■ **The exercise**: Take the data below and write out exactly the lines from the one with "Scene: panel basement" through the one with "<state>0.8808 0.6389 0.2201"; omit every other line.

#### Provided material

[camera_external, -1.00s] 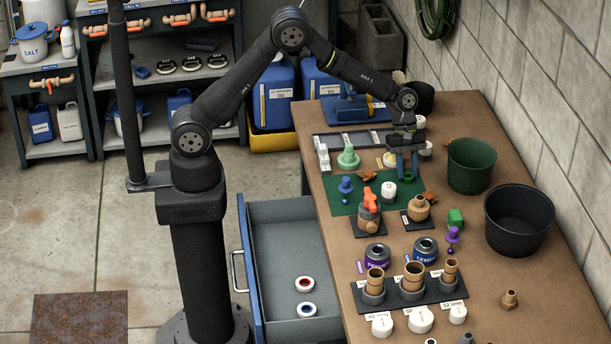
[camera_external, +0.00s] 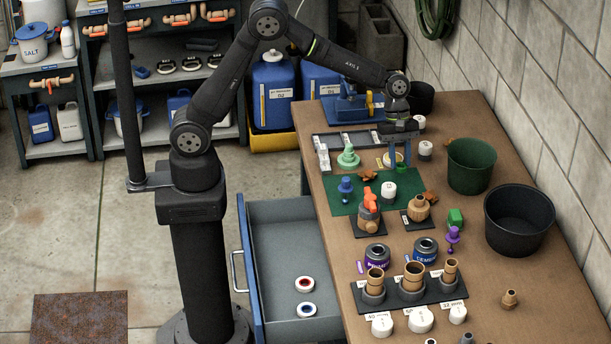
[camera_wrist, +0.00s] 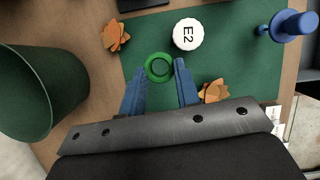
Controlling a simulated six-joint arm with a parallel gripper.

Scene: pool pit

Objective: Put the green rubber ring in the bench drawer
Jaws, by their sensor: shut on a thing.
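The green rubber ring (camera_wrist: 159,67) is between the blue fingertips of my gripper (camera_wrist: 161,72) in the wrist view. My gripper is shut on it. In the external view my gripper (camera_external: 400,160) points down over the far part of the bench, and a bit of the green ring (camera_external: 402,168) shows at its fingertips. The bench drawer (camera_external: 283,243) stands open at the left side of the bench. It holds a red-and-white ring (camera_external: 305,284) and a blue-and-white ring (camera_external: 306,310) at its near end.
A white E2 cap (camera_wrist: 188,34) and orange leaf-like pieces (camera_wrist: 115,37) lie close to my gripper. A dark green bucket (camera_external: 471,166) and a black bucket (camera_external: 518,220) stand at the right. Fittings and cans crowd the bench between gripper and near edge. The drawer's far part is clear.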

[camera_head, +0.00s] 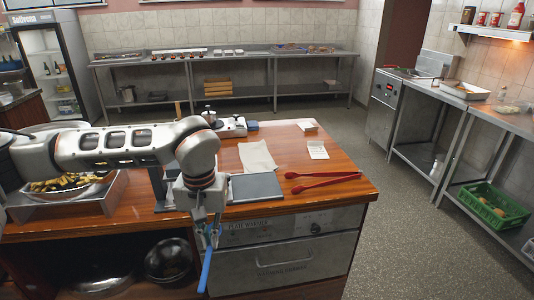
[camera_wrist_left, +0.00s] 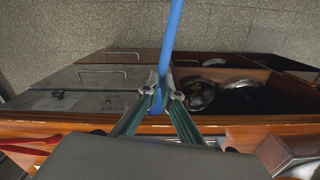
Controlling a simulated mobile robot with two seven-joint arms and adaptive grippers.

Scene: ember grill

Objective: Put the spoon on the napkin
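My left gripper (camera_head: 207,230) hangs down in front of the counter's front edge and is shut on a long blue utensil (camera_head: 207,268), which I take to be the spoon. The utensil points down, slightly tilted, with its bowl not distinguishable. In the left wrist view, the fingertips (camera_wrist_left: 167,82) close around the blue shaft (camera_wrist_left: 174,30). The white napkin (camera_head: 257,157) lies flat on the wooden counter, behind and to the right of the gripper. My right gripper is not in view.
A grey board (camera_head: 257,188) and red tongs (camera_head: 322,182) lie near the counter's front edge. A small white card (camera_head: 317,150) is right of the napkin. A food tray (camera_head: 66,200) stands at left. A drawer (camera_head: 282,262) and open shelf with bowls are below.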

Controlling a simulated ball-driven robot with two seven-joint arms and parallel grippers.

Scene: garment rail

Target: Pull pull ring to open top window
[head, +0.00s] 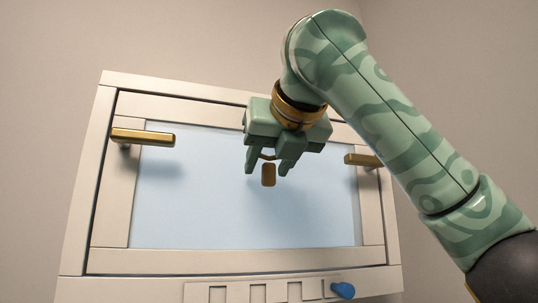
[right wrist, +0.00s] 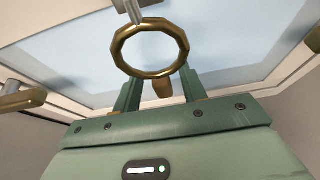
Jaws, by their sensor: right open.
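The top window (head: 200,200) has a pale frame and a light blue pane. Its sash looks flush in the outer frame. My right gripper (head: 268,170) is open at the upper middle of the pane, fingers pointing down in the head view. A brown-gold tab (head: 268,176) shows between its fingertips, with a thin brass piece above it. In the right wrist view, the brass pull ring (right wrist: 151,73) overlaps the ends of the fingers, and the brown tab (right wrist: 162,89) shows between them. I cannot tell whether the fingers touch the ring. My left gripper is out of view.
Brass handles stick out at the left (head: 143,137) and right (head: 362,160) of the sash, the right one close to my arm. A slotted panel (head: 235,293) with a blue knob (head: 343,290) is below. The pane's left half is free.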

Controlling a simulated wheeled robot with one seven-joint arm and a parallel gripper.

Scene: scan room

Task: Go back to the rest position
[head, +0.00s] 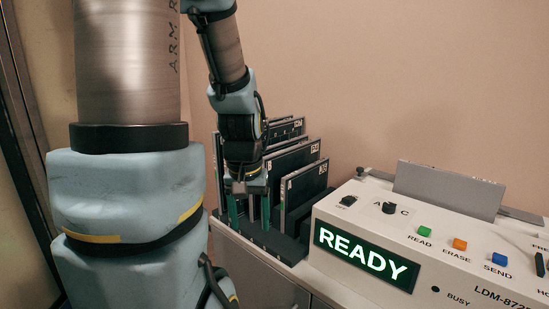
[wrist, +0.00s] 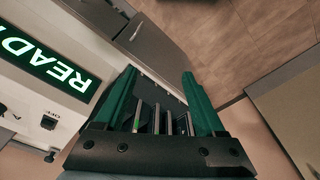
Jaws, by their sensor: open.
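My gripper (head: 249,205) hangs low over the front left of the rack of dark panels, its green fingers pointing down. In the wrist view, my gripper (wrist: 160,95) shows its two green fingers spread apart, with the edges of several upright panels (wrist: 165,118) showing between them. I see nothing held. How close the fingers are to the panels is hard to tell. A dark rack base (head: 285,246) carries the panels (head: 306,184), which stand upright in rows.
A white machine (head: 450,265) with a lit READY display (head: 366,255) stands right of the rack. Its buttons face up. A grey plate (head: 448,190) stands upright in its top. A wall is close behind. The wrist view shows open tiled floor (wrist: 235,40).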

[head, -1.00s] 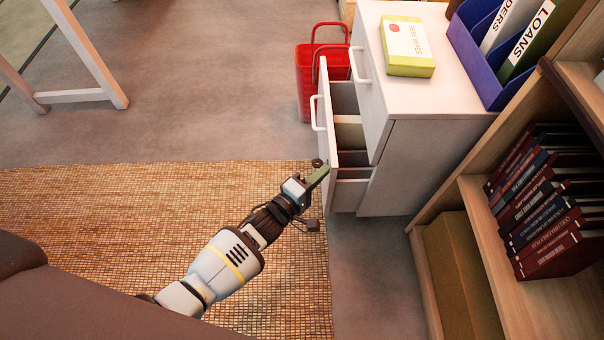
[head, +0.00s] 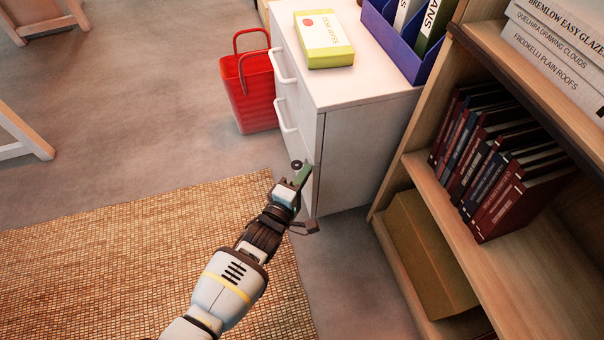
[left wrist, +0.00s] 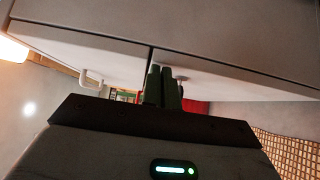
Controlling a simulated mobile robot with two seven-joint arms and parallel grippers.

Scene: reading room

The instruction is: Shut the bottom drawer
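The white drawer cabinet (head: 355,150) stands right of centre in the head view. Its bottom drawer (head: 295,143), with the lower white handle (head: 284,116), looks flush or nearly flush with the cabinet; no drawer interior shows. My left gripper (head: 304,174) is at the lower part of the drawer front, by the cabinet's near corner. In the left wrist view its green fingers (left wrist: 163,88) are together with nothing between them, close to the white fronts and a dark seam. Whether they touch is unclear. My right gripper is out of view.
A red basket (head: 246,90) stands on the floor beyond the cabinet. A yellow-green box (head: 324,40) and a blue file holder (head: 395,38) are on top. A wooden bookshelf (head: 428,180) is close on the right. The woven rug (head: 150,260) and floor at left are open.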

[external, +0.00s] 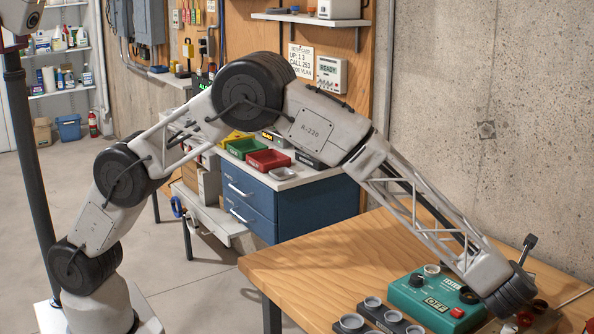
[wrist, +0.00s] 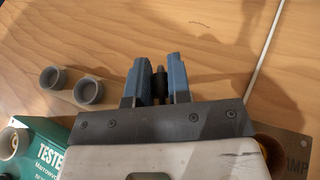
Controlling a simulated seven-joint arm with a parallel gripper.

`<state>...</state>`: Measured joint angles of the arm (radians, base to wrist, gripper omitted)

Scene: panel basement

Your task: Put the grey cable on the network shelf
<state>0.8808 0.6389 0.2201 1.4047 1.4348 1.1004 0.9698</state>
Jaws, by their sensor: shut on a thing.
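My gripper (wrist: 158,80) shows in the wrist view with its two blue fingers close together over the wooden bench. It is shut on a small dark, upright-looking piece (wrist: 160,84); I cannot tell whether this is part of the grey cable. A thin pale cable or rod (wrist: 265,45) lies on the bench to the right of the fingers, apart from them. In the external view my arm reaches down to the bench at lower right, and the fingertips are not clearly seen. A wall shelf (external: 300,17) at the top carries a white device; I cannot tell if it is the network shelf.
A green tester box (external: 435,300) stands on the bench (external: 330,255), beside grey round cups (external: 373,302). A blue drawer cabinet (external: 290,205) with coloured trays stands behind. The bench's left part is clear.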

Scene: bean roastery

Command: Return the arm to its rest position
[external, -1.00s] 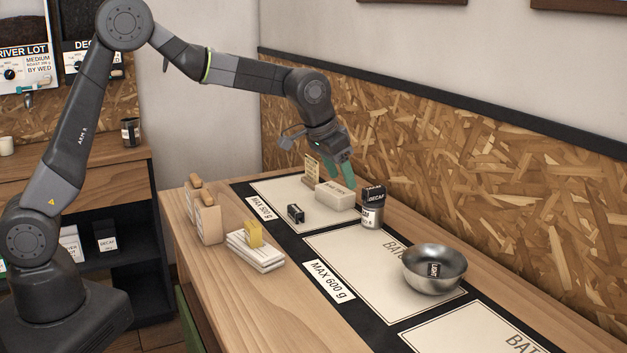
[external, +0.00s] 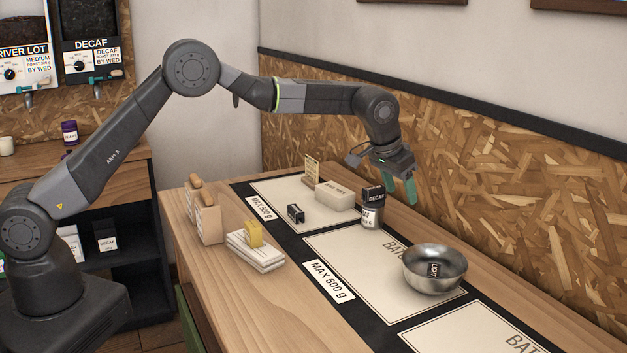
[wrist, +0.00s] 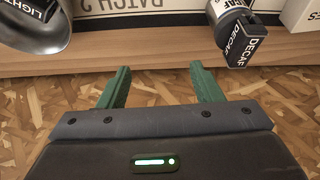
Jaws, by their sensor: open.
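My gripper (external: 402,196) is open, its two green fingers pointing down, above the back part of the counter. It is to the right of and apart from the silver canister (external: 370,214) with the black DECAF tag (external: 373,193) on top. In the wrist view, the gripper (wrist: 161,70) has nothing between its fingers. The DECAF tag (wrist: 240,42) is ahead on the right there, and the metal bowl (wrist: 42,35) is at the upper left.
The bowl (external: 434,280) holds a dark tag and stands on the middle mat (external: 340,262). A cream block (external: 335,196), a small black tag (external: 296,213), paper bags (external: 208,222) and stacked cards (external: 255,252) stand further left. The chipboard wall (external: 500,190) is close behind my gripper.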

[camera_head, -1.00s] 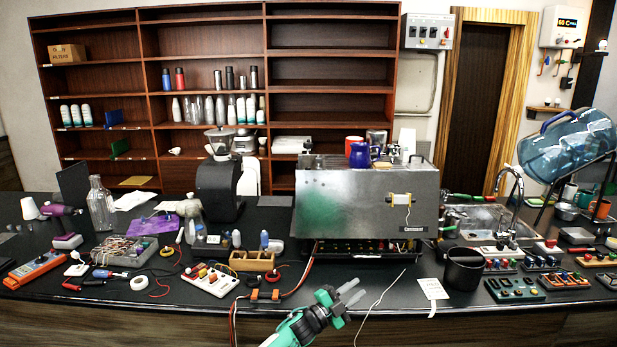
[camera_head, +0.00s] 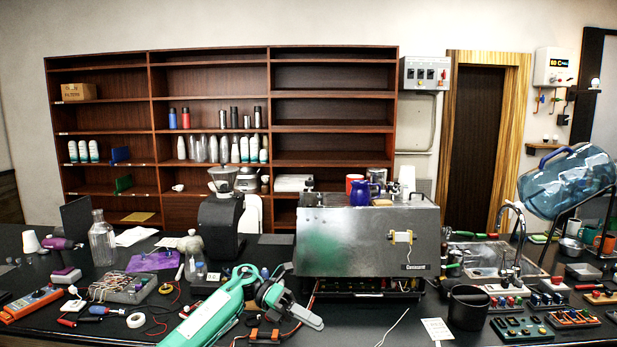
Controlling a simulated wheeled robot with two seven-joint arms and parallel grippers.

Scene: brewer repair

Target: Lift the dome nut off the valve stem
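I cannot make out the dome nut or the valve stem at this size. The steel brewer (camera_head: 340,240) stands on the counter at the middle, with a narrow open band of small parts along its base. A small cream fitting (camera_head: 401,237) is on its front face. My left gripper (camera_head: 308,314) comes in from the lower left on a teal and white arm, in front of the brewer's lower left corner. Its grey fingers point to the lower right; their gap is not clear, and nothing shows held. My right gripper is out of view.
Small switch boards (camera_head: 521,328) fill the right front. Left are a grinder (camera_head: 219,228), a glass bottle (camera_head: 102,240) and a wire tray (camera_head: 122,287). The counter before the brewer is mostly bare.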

########

■ **Result of the task**:
Scene: panel basement

Your task: Put the grey cable on the network shelf
<state>0.8808 0.6389 0.2201 1.4047 1.4348 1.1004 0.9698</state>

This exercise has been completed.